Advanced nursery techniques force juvenile mahi to swim constantly against relatively strong water currents.


Researchers have made steady progress in all stages of mahi aquaculture and agree that the problems can be resolved if they are tackled with appropriate resources. The technology is in place, but market forces will ultimately determine the success in renewing efforts to develop commercial aquaculture of this species. If good market demand and prices exist, mahi can be raised.

The main problems to be resolved are directly related to each other: high mortalities during the juvenile stages and economics. Current and future attempts at taking mahi aquaculture operations from the technological to the commercial level of feasibility must focus on increasing survival and lowering production costs.
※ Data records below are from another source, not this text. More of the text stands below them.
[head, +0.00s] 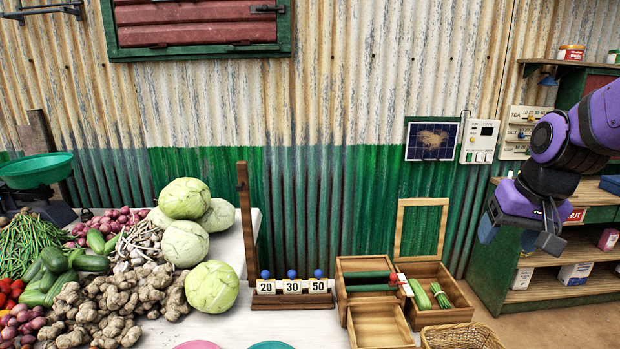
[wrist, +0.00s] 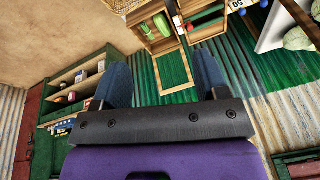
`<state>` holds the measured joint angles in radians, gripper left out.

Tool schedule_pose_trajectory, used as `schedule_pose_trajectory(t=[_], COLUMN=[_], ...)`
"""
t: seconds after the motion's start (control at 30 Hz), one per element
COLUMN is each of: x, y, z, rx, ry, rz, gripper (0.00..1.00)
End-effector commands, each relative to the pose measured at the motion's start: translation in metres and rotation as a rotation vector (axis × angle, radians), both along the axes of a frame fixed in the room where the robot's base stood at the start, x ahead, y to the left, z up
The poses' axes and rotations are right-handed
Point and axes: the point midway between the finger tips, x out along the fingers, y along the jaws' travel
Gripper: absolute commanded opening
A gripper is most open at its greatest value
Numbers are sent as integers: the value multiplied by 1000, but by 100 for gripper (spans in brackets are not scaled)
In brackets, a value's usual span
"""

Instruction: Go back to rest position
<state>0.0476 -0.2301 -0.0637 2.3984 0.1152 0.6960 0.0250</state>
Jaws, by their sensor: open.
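My gripper (head: 520,232) is at the right of the head view, held in the air in front of the shelf unit, well above the table and to the right of the wooden boxes. In the wrist view my gripper (wrist: 164,88) shows two blue fingers set wide apart with nothing between them, so it is open and empty. My purple arm comes in from the right edge of the head view.
The wooden box (head: 440,312) with an open lid holds green vegetables. Beside it stand a box with dark green bars (head: 370,281) and a wicker basket (head: 462,337). Cabbages (head: 212,288) and other produce fill the left. The shelf unit (head: 560,292) stands close behind my gripper.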

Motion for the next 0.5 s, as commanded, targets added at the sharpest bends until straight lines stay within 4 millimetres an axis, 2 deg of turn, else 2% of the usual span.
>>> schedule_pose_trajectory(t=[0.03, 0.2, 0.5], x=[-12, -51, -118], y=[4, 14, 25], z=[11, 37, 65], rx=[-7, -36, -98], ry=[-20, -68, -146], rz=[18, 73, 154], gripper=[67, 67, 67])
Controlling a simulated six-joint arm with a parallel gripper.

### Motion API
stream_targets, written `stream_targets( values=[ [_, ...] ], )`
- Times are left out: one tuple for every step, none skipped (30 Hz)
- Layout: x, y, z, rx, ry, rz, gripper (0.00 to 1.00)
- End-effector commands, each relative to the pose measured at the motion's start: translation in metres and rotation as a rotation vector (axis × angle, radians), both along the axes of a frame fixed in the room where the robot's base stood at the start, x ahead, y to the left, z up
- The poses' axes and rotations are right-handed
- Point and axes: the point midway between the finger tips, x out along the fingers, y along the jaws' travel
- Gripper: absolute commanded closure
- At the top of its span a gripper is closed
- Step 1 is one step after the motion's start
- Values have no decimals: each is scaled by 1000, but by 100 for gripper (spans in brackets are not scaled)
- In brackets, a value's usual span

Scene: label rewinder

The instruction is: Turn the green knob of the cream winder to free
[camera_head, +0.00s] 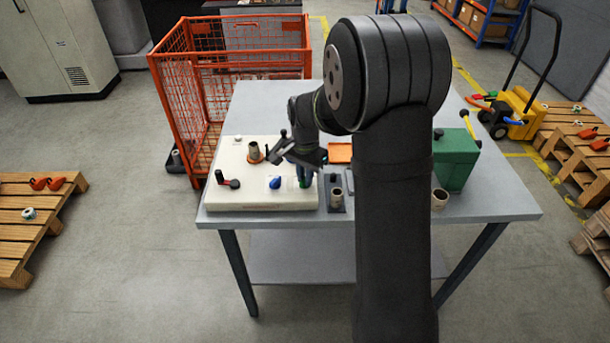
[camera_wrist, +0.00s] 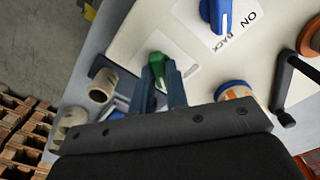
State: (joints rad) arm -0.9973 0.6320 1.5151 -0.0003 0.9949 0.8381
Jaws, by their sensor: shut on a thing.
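The cream winder (camera_head: 235,195) lies on the left part of the grey table, with its flat top facing up. Its green knob (camera_head: 304,183) is near the front right corner, partly hidden by my gripper (camera_head: 303,176). In the wrist view, my gripper (camera_wrist: 161,88) has a finger on each side of the green knob (camera_wrist: 158,80) and is shut on it. A white label (camera_wrist: 160,48) shows beside this knob, but I cannot read its wording or the knob's setting. A blue knob (camera_head: 275,183) is just left; in the wrist view its label reads "ON" and "BACK".
A green box (camera_head: 454,160) and a loose core (camera_head: 439,199) are farther right, beyond my arm.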

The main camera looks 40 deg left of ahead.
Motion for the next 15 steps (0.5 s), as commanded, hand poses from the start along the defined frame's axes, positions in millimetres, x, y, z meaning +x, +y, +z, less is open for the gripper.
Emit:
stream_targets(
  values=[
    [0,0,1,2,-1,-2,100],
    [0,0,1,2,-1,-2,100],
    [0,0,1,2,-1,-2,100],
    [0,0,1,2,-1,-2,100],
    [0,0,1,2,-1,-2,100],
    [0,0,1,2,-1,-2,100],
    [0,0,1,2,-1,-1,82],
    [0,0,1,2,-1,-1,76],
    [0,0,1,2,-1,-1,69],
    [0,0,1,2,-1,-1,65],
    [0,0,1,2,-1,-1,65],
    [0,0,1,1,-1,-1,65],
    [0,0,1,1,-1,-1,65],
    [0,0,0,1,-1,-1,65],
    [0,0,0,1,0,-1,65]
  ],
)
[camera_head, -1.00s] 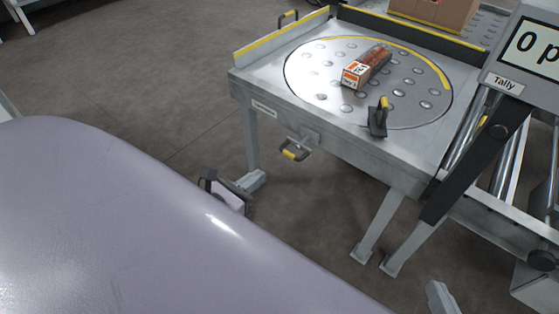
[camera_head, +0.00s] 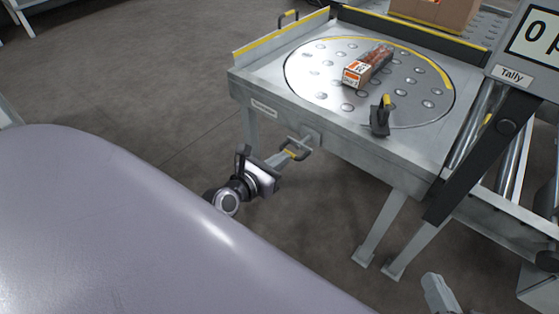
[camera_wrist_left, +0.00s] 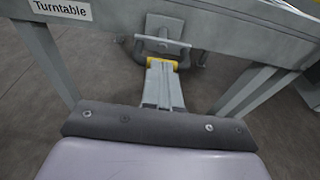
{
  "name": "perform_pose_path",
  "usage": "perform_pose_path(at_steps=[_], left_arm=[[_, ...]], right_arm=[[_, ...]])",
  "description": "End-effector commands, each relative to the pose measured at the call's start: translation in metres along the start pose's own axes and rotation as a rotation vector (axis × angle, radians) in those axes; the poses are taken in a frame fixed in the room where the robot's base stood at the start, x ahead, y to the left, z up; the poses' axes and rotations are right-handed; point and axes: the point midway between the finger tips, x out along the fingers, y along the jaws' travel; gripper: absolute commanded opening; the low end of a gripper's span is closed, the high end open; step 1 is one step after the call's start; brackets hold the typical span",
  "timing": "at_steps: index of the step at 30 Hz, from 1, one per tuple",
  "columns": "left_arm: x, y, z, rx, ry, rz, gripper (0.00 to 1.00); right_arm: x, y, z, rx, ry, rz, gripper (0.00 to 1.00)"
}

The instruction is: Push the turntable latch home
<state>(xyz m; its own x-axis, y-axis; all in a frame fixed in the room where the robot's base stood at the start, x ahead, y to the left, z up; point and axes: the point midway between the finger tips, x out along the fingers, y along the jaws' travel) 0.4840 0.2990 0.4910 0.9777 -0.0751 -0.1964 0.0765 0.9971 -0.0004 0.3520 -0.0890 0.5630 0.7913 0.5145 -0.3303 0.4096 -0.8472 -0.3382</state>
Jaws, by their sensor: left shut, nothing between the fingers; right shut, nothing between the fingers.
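The turntable (camera_head: 330,85) is a round steel disc with studs, set in a metal table. Its latch (camera_head: 297,150) is a dark U-shaped handle with a yellow grip below the table's front edge. It also shows in the left wrist view (camera_wrist_left: 184,62). My left gripper (camera_head: 282,158) is shut and empty, with its fingertips at the yellow grip. In the left wrist view its shut fingers (camera_wrist_left: 162,80) point straight at the grip; I cannot tell whether they touch. My right gripper (camera_head: 436,290) shows in part at the bottom right, shut and apart from the table.
A tomato carton (camera_head: 366,67) lies on the disc. Rollers (camera_head: 474,135) and a tally display (camera_head: 528,48) are at right. Open floor lies left of the table.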

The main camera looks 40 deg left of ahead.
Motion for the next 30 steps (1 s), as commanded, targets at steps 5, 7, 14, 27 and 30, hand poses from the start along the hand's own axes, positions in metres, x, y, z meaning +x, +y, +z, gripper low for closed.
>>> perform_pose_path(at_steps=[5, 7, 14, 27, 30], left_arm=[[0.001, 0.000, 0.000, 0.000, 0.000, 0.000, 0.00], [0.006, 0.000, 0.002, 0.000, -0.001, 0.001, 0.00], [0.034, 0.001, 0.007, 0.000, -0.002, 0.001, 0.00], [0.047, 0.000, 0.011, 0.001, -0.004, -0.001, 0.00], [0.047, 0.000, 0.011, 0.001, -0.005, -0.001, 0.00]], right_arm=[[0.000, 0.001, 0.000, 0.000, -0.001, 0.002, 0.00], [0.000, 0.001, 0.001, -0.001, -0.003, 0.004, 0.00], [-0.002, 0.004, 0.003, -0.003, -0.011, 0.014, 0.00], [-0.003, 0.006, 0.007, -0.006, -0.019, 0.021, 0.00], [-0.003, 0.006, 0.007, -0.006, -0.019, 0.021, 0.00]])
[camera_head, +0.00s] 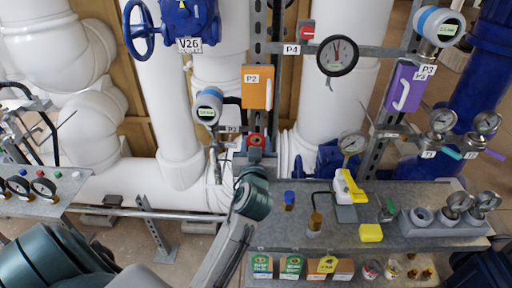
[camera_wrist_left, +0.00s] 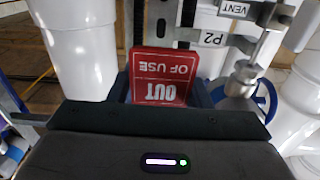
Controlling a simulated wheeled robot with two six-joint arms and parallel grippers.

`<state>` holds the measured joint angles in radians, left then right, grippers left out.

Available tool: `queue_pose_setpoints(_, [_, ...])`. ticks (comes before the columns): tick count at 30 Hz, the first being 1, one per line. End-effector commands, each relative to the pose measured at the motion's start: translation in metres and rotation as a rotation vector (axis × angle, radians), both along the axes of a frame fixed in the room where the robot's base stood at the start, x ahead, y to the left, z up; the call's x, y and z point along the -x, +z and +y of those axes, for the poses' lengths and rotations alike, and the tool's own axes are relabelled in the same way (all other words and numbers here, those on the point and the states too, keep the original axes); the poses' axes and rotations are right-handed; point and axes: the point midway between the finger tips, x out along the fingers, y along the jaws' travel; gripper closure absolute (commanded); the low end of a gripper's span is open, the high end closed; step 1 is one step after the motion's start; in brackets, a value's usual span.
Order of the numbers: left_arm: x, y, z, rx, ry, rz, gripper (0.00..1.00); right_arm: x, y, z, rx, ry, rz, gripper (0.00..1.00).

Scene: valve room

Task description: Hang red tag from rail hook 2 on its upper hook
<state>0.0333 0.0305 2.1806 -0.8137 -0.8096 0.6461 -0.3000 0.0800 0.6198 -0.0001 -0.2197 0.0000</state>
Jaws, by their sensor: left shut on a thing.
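The red tag (camera_wrist_left: 162,78) shows in the left wrist view with white lettering "OUT OF USE", upside down in the picture. My left gripper (camera_wrist_left: 160,112) is shut on it. In the head view the red tag (camera_head: 256,142) is small and partly hidden by my left gripper (camera_head: 255,153), which is just below the orange tag (camera_head: 257,87) on the upright metal rail. I cannot make out the upper hook clearly. My right gripper is not in view.
A blue-headed transmitter (camera_head: 208,106) stands close left of my gripper. A grey bench (camera_head: 380,245) with a yellow tool and gauges is at lower right. White pipes stand behind.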

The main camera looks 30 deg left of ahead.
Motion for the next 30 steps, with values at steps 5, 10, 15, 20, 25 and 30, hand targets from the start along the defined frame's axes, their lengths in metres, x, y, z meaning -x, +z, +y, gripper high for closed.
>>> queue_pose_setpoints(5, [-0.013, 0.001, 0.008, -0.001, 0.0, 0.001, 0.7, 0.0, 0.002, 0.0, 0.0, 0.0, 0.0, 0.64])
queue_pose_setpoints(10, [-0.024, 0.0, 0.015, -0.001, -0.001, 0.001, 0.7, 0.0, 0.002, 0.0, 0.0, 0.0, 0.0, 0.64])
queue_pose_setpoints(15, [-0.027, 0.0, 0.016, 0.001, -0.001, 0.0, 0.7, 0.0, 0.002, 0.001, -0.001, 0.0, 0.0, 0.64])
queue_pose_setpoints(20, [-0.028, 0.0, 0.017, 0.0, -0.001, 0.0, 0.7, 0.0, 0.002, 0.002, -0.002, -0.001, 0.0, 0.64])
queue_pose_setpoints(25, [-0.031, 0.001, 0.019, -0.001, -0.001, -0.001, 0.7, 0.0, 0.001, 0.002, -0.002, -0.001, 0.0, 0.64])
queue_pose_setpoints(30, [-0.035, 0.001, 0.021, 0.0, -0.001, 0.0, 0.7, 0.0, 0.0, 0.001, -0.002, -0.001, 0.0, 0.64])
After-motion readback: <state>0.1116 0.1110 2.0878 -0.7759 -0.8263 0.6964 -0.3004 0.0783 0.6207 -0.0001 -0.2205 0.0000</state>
Recently, mahi aquaculture has been revisited in Ecuador, where new broodstock were acquired and transported to Ocean Farm S.A., a private hatchery owned by one of the larger exporters of wild mahi to the United States and other markets. Its objective is to develop year-round business by filling in off-season supply with cultured mahi.

As of 2010, the University of Miami Experimental Hatchery resumed working with mahi throughout all life stages. Fish have been spawning almost daily since October 2010. More recently, countries such as Portugal and Mauritius have expressed interest in pursuing mahi aquaculture and are venturing into the activity with technological support from the hatchery.